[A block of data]
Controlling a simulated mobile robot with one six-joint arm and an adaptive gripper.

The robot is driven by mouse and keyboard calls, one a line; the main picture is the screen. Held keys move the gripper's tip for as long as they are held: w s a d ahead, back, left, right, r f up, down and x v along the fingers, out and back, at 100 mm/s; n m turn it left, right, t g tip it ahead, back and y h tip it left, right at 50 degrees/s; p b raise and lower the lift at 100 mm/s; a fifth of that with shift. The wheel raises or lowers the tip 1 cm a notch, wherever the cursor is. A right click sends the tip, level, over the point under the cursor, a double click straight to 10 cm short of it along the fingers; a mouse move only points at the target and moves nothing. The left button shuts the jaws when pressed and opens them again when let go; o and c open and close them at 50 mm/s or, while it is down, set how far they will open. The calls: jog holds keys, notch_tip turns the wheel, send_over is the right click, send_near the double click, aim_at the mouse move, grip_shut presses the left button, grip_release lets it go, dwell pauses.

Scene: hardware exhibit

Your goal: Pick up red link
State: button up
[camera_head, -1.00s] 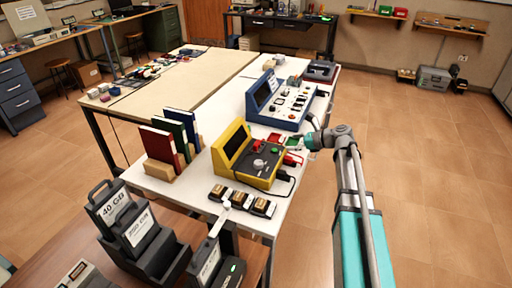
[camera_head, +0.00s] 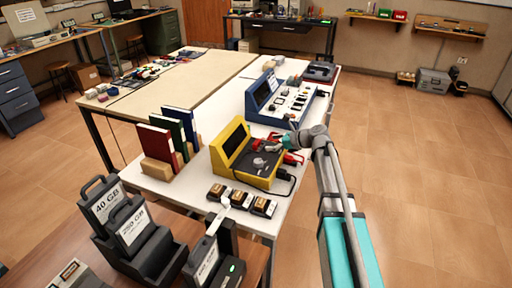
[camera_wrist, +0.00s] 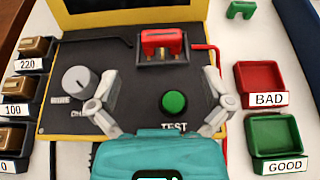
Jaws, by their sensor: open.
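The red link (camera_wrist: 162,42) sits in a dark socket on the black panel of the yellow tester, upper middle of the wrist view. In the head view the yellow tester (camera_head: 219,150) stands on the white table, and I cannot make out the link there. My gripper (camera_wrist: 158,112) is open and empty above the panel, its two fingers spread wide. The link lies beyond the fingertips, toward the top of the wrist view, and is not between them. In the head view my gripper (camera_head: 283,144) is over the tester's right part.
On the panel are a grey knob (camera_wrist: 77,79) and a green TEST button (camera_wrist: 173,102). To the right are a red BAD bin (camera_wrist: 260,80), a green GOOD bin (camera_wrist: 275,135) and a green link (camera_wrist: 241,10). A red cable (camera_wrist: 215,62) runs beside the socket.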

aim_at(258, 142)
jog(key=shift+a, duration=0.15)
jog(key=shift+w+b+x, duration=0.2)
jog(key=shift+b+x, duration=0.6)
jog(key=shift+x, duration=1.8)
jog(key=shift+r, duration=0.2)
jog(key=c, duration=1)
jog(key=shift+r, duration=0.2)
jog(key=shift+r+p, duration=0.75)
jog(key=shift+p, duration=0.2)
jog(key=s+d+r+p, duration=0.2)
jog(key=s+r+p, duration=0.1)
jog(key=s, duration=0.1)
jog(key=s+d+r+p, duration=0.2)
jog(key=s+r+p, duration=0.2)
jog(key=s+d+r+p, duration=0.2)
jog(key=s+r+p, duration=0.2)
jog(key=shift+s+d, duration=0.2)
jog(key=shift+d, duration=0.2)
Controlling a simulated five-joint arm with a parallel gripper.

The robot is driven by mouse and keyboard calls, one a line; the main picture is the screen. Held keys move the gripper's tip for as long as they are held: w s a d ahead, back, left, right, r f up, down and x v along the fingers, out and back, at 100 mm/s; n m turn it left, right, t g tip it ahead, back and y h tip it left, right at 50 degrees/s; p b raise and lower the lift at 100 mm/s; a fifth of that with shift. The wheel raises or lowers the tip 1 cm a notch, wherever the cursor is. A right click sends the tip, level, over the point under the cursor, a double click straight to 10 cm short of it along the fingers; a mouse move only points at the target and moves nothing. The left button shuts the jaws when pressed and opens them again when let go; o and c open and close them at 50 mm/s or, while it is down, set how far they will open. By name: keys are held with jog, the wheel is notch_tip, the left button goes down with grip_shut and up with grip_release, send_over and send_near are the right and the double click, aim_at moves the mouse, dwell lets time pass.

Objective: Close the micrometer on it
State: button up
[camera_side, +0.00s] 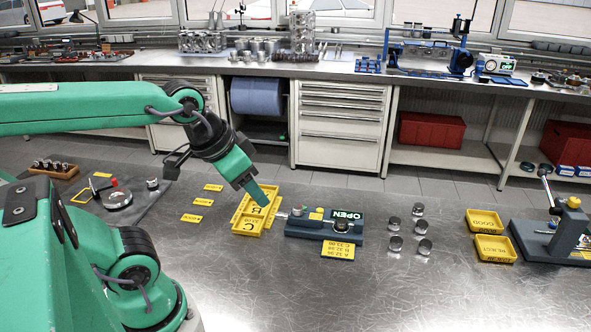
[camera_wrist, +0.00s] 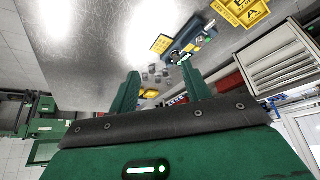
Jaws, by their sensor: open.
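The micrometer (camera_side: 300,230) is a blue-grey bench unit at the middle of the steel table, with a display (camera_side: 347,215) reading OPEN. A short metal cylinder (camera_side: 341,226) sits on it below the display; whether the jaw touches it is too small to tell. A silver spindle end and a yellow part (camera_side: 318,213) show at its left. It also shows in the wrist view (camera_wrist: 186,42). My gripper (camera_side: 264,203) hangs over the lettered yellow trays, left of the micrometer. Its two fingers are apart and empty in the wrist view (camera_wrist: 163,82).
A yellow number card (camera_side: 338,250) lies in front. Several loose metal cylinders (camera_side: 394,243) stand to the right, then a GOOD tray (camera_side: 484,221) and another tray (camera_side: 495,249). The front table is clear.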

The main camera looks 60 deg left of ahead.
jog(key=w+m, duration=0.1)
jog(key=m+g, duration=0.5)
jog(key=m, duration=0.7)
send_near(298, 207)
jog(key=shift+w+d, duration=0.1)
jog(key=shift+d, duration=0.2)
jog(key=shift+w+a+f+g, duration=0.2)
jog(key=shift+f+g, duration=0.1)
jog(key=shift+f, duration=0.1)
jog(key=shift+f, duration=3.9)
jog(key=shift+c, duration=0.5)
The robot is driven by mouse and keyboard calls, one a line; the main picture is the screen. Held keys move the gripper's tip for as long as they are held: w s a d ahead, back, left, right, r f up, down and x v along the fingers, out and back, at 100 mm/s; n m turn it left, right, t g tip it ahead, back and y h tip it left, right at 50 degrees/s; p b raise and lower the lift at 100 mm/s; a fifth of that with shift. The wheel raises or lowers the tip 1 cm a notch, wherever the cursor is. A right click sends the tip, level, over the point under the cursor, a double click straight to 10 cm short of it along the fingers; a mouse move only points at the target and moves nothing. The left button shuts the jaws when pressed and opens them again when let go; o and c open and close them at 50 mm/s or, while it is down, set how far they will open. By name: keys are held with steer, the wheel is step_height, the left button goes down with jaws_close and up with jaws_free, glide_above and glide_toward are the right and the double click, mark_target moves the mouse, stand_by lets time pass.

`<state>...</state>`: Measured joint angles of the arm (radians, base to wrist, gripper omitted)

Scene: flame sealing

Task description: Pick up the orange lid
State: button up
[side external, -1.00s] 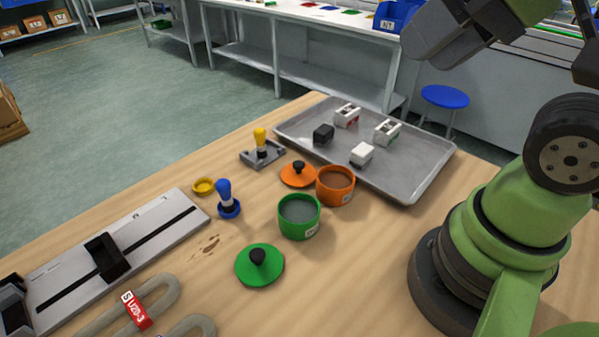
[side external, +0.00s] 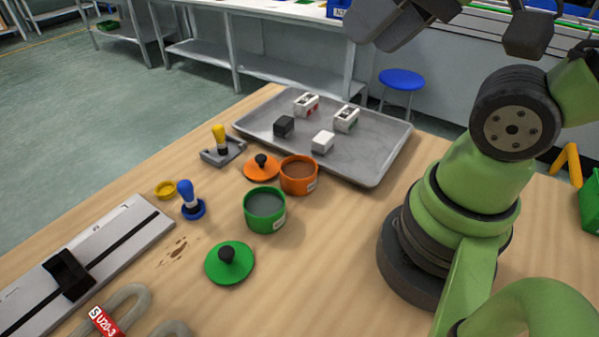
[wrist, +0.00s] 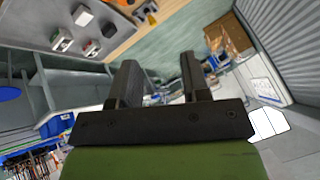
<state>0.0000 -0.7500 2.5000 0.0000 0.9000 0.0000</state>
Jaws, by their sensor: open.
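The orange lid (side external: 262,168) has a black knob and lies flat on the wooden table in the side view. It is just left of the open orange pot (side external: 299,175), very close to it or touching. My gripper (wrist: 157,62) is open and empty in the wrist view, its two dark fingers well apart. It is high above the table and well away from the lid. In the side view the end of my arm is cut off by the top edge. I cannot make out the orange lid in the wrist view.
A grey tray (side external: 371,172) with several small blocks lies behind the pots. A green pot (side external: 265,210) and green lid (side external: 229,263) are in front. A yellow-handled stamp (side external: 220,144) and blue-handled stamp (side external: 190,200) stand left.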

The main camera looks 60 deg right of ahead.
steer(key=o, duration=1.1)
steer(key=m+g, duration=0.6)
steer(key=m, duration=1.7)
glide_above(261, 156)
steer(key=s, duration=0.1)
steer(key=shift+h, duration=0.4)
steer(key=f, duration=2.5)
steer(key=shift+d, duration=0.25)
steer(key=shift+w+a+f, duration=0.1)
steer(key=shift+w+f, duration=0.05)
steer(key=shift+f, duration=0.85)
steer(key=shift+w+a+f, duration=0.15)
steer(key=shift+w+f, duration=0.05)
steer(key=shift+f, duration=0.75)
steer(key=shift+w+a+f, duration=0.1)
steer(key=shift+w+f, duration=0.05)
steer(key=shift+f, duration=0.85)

**The problem**: Using the data above, copy each line that contains "Pick".

**Full output**:
Your goal: Pick up red link
Task description: Pick up the orange lid

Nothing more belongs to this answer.